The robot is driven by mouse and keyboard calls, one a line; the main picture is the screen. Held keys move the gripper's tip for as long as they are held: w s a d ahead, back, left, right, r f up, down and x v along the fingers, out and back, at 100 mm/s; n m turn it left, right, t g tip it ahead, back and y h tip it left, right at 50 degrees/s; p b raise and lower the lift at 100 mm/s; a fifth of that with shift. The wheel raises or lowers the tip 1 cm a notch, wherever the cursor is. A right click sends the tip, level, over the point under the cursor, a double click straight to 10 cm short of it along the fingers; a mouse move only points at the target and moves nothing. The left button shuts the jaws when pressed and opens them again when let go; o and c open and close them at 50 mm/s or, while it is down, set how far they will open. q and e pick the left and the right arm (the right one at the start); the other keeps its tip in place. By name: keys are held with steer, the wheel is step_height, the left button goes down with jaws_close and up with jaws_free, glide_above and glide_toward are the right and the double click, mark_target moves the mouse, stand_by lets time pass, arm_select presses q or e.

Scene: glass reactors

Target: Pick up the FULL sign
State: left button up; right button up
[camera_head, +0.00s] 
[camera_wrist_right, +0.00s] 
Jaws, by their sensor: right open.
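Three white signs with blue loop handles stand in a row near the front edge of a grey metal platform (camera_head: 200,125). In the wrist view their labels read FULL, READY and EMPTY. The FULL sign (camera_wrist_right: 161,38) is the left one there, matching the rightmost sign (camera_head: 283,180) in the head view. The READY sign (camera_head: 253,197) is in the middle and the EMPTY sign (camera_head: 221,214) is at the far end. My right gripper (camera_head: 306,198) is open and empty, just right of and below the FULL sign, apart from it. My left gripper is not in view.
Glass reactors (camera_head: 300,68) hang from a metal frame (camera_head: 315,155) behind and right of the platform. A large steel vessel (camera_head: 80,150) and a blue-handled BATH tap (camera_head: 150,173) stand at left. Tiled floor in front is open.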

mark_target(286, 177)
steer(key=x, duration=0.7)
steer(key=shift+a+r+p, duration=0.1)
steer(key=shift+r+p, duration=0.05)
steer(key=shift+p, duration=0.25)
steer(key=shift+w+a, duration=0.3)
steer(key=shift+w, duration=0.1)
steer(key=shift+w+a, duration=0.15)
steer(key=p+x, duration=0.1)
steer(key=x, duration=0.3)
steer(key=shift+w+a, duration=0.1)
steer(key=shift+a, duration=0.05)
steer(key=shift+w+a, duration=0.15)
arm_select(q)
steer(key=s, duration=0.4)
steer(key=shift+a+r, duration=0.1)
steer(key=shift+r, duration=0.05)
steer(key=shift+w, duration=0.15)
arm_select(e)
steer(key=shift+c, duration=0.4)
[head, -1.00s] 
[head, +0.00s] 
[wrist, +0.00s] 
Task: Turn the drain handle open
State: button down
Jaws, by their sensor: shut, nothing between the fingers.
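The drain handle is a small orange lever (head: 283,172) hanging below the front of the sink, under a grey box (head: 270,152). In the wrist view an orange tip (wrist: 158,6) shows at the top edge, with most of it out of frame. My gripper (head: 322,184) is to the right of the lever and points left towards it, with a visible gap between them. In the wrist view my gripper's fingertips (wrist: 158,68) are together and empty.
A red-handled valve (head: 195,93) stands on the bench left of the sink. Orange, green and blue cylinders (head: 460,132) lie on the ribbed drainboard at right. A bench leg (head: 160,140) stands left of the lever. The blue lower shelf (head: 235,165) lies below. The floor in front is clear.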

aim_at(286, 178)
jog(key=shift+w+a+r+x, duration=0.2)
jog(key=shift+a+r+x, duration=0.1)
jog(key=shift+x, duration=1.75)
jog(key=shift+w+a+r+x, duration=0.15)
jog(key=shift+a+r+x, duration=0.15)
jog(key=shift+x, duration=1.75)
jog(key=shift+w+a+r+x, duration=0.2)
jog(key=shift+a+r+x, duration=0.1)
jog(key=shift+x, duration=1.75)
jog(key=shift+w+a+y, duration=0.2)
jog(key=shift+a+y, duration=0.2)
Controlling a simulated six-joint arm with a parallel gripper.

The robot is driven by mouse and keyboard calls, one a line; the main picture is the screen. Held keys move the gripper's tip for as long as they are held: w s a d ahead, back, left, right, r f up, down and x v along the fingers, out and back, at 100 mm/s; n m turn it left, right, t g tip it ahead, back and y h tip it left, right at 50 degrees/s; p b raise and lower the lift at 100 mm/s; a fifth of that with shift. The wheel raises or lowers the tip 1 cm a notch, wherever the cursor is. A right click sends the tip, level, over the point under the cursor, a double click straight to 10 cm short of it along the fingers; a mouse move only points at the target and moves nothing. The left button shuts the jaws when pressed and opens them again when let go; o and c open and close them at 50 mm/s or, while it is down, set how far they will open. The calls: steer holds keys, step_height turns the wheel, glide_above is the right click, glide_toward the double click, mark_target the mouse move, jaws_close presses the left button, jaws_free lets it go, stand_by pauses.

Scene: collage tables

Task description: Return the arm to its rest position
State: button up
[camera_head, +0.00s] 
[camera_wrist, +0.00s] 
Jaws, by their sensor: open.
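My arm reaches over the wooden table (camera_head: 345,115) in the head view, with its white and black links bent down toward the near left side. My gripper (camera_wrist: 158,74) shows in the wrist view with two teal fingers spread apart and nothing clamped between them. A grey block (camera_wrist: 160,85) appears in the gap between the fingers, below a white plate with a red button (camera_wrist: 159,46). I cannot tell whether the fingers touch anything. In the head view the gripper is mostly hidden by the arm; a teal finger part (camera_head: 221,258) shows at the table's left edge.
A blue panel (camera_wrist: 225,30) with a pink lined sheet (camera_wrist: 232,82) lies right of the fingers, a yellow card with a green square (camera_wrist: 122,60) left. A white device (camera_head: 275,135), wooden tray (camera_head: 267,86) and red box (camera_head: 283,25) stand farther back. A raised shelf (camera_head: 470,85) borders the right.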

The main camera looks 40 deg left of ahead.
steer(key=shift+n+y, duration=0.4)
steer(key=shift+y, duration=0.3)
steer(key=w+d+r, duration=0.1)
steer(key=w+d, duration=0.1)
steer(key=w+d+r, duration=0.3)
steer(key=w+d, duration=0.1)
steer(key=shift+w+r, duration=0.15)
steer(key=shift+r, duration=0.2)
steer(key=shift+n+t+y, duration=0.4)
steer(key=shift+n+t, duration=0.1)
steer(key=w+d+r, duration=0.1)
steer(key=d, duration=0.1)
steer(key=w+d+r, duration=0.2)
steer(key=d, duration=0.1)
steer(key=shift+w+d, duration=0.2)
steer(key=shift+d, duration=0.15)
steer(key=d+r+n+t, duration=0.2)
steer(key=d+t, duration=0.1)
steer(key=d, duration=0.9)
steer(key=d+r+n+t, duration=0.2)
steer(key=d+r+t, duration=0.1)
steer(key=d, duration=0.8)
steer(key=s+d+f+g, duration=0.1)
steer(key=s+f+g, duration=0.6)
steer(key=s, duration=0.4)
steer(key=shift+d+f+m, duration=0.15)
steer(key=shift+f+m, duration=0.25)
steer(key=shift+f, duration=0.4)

++++++

> **Goal of the exercise**:
Everything in the listing above should be restated exactly.

> **Complete response**:
The robot is driven by mouse and keyboard calls, one a line; the main picture is the screen. Held keys move the gripper's tip for as long as they are held: w s a d ahead, back, left, right, r f up, down and x v along the fingers, out and back, at 100 mm/s; n m turn it left, right, t g tip it ahead, back and y h tip it left, right at 50 degrees/s; p b raise and lower the lift at 100 mm/s; a fifth of that with shift. The wheel raises or lowers the tip 1 cm a notch, wherever the cursor is. A right click sends the tip, level, over the point under the cursor, a double click straight to 10 cm short of it along the fingers; a mouse move only points at the target and moves nothing. The left button shuts the jaws when pressed and opens them again when let go; o and c open and close them at 50 mm/s or, while it is down, set how far they will open. q and e pick the left and the right arm (the right one at the start); the other keeps its tip in place. By name: keys are held with steer, the wheel is step_height, the left button goes down with jaws_close and up with jaws_free, glide_above and glide_toward are the right and the double click, mark_target moves the mouse, stand_by lets time pass, arm_select presses q or e.

Scene: glass reactors

Target: Pick up the FULL sign
State: left button up; right button up
[camera_head, +0.00s] 
[camera_wrist_right, +0.00s] 
Jaws, by their sensor: right open.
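Three white signs with blue loop handles stand in a row near the front edge of a grey metal platform (camera_head: 200,125). In the wrist view their labels read FULL, READY and EMPTY. The FULL sign (camera_wrist_right: 161,38) is the left one there, matching the rightmost sign (camera_head: 283,180) in the head view. The READY sign (camera_head: 253,197) is in the middle and the EMPTY sign (camera_head: 221,214) is at the far end. My right gripper (camera_head: 306,198) is open and empty, just right of and below the FULL sign, apart from it. My left gripper is not in view.
Glass reactors (camera_head: 300,68) hang from a metal frame (camera_head: 315,155) behind and right of the platform. A large steel vessel (camera_head: 80,150) and a blue-handled BATH tap (camera_head: 150,173) stand at left. Tiled floor in front is open.

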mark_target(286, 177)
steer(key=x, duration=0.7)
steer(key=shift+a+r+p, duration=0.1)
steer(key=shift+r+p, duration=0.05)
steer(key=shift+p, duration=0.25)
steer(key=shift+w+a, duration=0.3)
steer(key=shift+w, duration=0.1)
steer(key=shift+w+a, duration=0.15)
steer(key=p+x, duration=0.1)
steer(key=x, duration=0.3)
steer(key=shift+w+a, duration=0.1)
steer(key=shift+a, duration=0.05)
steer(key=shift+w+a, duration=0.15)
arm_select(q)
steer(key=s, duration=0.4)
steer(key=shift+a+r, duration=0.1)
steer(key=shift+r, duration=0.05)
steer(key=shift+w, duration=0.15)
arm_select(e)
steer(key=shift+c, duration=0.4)
[head, -1.00s] 
[head, +0.00s] 
[wrist, +0.00s] 
Task: Turn the drain handle open
State: button down
Jaws, by their sensor: shut, nothing between the fingers.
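The drain handle is a small orange lever (head: 283,172) hanging below the front of the sink, under a grey box (head: 270,152). In the wrist view an orange tip (wrist: 158,6) shows at the top edge, with most of it out of frame. My gripper (head: 322,184) is to the right of the lever and points left towards it, with a visible gap between them. In the wrist view my gripper's fingertips (wrist: 158,68) are together and empty.
A red-handled valve (head: 195,93) stands on the bench left of the sink. Orange, green and blue cylinders (head: 460,132) lie on the ribbed drainboard at right. A bench leg (head: 160,140) stands left of the lever. The blue lower shelf (head: 235,165) lies below. The floor in front is clear.

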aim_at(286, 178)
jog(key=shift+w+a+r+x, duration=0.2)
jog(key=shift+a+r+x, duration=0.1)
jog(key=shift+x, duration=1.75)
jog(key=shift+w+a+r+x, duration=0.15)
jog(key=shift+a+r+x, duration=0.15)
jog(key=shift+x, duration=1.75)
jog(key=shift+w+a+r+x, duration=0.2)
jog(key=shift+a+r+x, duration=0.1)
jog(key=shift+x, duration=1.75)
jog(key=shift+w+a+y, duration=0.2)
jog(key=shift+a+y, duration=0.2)
Controlling a simulated six-joint arm with a parallel gripper.

The robot is driven by mouse and keyboard calls, one a line; the main picture is the screen. Held keys move the gripper's tip for as long as they are held: w s a d ahead, back, left, right, r f up, down and x v along the fingers, out and back, at 100 mm/s; n m turn it left, right, t g tip it ahead, back and y h tip it left, right at 50 degrees/s; p b raise and lower the lift at 100 mm/s; a fifth of that with shift. The wheel raises or lowers the tip 1 cm a notch, wherever the cursor is. A right click sends the tip, level, over the point under the cursor, a double click straight to 10 cm short of it along the fingers; a mouse move only points at the target and moves nothing. The left button shuts the jaws when pressed and opens them again when let go; o and c open and close them at 50 mm/s or, while it is down, set how far they will open. The calls: steer holds keys, step_height turns the wheel, glide_above is the right click, glide_toward the double click, mark_target the mouse move, jaws_close presses the left button, jaws_free lets it go, stand_by pauses.

Scene: collage tables

Task description: Return the arm to its rest position
State: button up
[camera_head, +0.00s] 
[camera_wrist, +0.00s] 
Jaws, by their sensor: open.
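My arm reaches over the wooden table (camera_head: 345,115) in the head view, with its white and black links bent down toward the near left side. My gripper (camera_wrist: 158,74) shows in the wrist view with two teal fingers spread apart and nothing clamped between them. A grey block (camera_wrist: 160,85) appears in the gap between the fingers, below a white plate with a red button (camera_wrist: 159,46). I cannot tell whether the fingers touch anything. In the head view the gripper is mostly hidden by the arm; a teal finger part (camera_head: 221,258) shows at the table's left edge.
A blue panel (camera_wrist: 225,30) with a pink lined sheet (camera_wrist: 232,82) lies right of the fingers, a yellow card with a green square (camera_wrist: 122,60) left. A white device (camera_head: 275,135), wooden tray (camera_head: 267,86) and red box (camera_head: 283,25) stand farther back. A raised shelf (camera_head: 470,85) borders the right.

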The main camera looks 40 deg left of ahead.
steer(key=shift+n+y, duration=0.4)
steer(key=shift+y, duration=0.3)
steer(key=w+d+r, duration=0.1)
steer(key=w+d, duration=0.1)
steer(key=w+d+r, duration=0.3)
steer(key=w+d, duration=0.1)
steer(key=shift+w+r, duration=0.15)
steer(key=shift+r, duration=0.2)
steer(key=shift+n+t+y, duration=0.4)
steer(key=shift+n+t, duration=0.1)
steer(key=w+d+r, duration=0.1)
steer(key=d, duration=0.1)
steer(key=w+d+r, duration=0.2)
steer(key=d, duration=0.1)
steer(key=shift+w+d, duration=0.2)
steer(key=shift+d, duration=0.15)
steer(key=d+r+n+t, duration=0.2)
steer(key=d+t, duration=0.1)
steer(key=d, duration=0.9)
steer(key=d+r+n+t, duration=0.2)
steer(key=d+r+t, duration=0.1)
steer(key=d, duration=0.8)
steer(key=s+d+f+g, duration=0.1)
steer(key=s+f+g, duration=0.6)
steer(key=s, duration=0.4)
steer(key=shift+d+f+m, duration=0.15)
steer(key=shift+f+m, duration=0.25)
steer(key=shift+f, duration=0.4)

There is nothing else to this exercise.